#### [Description of the task]
State only the number of lines that contain the string "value".

#### [Material]
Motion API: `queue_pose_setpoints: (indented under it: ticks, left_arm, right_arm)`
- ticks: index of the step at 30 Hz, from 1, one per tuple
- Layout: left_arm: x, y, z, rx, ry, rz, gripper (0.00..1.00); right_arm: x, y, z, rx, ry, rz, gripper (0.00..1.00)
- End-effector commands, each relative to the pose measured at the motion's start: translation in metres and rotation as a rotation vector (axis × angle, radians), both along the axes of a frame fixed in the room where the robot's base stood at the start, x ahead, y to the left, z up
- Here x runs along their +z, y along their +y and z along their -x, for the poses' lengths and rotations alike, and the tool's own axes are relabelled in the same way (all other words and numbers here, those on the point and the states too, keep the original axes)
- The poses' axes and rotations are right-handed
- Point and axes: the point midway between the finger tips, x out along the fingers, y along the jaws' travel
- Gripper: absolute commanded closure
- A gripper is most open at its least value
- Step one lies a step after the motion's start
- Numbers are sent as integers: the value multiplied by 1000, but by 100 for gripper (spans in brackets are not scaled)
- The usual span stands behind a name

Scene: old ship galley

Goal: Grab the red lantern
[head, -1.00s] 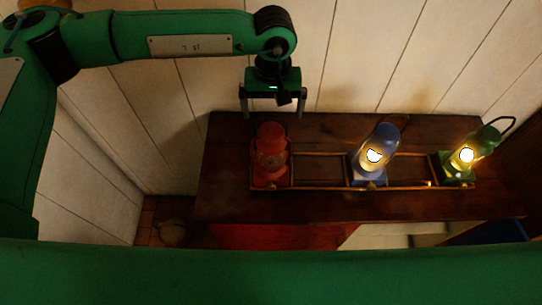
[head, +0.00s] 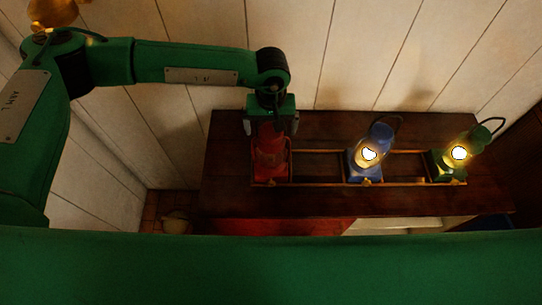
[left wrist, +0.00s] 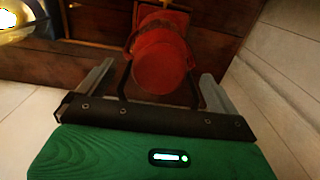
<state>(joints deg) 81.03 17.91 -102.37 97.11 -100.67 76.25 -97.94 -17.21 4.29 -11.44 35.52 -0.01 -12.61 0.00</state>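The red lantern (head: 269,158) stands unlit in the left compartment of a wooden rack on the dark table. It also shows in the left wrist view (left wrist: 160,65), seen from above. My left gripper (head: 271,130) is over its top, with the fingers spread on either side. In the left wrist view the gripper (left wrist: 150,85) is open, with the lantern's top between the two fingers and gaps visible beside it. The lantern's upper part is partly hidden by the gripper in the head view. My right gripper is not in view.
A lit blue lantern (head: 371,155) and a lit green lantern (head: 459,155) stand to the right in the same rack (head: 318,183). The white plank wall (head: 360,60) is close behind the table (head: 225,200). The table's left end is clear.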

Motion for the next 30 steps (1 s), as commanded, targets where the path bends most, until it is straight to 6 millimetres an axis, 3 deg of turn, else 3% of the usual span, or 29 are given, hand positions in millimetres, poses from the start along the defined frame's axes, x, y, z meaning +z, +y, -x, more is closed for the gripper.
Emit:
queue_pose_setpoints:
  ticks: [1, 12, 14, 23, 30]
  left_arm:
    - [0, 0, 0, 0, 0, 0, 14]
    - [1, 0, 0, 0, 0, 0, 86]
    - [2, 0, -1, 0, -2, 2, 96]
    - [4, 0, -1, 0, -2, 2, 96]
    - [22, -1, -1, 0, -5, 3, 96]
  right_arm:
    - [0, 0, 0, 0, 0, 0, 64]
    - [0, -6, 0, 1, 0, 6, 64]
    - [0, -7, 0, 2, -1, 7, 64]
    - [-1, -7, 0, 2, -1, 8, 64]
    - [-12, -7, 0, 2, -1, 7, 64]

#### [Result for this exercise]
2